● Set problem:
Bring together all lines of the material below that contain the string "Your".

● Stored data:
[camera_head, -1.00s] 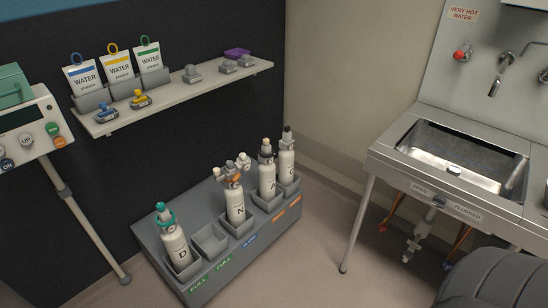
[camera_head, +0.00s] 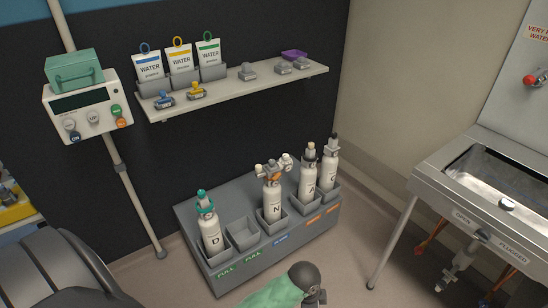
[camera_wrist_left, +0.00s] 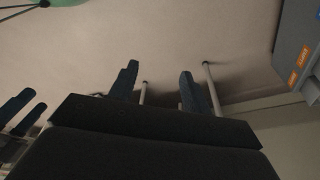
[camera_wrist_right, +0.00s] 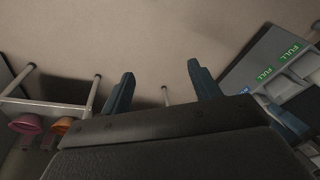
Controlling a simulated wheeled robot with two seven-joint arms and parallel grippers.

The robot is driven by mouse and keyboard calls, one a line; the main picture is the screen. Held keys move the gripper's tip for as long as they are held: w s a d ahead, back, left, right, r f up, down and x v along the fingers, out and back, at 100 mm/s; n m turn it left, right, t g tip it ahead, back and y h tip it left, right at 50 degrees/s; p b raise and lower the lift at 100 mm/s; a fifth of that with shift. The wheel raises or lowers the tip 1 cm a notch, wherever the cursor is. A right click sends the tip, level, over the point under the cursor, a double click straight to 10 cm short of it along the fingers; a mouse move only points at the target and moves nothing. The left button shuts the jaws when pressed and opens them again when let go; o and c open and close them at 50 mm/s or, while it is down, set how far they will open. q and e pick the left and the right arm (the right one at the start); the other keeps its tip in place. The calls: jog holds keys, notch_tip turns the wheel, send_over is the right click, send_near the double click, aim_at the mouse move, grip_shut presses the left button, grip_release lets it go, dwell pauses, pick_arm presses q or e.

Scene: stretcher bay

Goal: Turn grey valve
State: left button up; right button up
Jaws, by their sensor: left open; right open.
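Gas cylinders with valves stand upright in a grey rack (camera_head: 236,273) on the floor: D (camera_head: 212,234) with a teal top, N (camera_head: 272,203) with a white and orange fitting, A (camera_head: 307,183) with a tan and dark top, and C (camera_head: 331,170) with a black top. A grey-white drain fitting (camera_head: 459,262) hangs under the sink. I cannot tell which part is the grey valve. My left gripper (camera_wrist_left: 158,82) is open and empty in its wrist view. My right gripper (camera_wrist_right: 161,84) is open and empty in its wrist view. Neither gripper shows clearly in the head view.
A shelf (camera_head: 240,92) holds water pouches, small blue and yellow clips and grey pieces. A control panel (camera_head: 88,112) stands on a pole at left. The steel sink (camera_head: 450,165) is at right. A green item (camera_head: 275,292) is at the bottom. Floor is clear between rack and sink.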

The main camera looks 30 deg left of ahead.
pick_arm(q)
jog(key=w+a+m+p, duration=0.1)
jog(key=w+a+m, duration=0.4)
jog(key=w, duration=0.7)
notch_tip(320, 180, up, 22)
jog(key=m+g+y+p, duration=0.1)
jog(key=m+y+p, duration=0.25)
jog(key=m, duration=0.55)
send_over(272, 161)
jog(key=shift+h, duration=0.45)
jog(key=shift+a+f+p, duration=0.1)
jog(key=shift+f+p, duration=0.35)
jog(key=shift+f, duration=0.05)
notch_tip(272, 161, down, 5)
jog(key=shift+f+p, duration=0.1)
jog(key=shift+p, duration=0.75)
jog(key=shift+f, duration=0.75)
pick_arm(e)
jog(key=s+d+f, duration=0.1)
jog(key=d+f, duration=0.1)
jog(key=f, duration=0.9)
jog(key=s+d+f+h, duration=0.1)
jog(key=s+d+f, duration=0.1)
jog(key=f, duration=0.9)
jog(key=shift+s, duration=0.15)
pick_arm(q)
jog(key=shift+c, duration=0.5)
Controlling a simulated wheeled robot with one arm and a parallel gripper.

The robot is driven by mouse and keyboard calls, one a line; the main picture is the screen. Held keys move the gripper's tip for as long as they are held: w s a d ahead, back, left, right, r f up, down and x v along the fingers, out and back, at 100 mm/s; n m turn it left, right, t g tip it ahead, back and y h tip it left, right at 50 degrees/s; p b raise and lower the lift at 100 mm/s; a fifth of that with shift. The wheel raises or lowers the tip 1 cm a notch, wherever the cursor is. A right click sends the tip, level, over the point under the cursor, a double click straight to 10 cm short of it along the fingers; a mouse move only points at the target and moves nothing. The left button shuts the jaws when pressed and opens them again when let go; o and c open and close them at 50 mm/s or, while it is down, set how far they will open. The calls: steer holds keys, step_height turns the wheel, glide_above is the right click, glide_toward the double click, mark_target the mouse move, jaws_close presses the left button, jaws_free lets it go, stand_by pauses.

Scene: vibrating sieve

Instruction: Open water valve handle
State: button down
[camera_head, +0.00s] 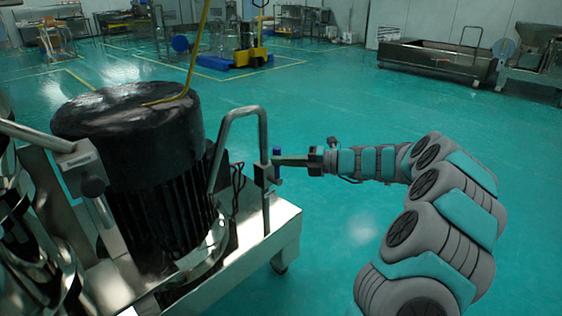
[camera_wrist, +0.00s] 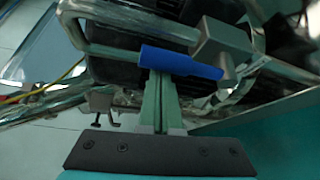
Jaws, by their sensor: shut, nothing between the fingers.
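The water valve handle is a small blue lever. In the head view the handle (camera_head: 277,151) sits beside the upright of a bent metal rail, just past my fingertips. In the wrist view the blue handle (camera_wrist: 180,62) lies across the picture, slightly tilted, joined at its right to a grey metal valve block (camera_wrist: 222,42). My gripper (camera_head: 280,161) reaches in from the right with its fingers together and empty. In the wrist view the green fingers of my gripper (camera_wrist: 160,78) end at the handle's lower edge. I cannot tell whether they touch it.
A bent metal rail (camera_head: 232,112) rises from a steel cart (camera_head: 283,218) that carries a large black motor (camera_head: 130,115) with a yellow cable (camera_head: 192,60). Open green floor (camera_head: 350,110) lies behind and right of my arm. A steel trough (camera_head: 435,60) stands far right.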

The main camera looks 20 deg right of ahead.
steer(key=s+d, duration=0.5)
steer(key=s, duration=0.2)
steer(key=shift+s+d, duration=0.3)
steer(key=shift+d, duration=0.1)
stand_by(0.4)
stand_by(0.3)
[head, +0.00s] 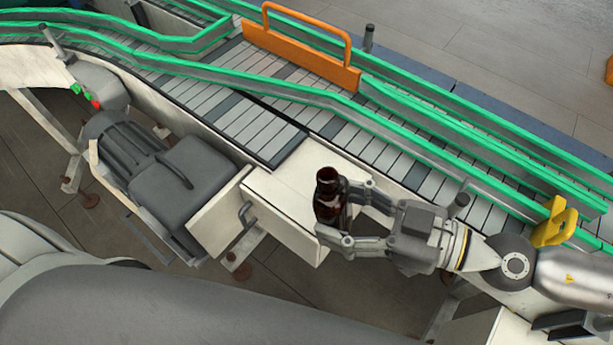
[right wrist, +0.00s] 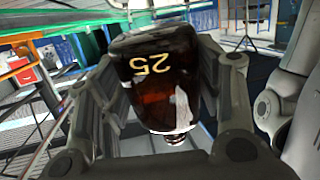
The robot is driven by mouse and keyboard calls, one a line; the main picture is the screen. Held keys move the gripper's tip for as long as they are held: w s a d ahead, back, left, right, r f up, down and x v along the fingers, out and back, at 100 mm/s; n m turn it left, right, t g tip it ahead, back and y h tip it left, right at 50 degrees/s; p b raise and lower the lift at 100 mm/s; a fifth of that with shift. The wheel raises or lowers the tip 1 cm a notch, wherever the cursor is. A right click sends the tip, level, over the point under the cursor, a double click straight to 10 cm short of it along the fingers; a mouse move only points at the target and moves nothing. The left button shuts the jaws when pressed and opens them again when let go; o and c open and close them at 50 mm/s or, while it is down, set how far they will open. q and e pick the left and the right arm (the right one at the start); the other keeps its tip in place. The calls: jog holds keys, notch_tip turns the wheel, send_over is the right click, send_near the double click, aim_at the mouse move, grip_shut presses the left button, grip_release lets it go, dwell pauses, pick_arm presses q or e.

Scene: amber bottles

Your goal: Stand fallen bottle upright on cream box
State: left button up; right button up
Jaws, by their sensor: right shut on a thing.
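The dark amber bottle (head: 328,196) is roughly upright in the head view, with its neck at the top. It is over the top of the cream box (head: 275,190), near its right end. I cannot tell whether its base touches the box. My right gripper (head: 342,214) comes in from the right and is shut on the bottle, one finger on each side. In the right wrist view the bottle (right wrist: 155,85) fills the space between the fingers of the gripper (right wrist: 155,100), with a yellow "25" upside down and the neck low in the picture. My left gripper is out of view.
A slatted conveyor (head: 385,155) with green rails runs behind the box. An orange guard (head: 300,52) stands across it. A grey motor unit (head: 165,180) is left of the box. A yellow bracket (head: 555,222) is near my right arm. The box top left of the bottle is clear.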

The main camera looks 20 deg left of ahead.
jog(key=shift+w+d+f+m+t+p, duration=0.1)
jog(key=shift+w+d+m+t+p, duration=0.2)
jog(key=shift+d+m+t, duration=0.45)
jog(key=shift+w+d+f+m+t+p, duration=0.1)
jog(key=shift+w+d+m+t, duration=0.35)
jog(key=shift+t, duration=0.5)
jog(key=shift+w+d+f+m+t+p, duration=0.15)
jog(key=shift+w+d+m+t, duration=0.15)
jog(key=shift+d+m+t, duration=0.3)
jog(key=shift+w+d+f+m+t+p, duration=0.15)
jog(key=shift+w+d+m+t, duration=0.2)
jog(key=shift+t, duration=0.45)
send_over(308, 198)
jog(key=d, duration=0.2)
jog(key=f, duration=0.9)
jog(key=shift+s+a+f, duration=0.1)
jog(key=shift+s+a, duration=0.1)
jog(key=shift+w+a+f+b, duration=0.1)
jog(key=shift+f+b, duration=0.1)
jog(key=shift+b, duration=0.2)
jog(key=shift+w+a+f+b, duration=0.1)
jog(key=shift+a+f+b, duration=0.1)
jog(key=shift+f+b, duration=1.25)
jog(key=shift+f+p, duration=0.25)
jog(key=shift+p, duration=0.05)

---

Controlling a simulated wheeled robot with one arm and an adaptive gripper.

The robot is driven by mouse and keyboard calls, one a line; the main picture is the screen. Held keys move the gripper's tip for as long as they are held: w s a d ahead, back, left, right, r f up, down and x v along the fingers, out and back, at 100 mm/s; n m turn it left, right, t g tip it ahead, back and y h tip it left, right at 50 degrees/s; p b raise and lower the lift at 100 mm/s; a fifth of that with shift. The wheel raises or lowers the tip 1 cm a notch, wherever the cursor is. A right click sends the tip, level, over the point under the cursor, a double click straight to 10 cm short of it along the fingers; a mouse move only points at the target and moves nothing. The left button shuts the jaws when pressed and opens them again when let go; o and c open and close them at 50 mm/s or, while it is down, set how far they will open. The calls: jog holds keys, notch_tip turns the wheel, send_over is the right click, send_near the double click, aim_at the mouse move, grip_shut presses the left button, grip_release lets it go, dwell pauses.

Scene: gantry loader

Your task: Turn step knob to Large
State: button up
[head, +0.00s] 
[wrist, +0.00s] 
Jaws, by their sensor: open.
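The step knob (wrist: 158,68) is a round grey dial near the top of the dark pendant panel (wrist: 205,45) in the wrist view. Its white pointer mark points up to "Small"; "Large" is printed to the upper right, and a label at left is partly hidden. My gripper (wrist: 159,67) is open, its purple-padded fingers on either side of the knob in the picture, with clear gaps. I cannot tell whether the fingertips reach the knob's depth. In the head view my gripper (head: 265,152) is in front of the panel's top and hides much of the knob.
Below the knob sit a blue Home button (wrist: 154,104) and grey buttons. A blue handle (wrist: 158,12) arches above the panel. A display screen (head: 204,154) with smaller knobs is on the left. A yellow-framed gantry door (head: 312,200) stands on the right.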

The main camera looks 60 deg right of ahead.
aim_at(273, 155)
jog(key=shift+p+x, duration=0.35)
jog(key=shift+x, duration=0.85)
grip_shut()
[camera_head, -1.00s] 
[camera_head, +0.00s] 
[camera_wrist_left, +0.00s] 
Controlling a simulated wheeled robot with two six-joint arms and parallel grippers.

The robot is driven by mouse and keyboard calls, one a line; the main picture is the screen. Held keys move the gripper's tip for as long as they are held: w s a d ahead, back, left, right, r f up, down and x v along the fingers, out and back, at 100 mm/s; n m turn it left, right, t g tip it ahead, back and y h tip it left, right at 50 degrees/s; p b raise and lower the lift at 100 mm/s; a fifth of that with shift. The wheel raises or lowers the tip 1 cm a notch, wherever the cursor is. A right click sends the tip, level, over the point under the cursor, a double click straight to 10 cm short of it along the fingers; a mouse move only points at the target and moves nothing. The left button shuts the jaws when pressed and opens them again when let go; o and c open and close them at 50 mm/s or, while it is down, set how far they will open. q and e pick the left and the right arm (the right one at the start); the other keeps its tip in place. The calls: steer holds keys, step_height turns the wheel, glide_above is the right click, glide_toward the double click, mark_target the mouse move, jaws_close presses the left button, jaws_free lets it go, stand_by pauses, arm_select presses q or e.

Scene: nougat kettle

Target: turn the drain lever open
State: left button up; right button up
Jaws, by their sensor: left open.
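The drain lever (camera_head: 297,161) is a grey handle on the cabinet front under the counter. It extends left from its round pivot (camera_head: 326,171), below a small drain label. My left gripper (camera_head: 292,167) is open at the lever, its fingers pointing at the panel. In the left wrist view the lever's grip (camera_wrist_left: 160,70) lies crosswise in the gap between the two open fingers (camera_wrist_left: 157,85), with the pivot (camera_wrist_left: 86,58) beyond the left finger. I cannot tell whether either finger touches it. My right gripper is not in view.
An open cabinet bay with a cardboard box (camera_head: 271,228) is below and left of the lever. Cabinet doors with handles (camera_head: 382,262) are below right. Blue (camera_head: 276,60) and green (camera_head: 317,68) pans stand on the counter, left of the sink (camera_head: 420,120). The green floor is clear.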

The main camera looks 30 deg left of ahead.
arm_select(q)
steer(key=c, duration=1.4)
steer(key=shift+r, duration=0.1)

● Expected answer:
Your goal: Stand fallen bottle upright on cream box
Your task: Turn step knob to Large

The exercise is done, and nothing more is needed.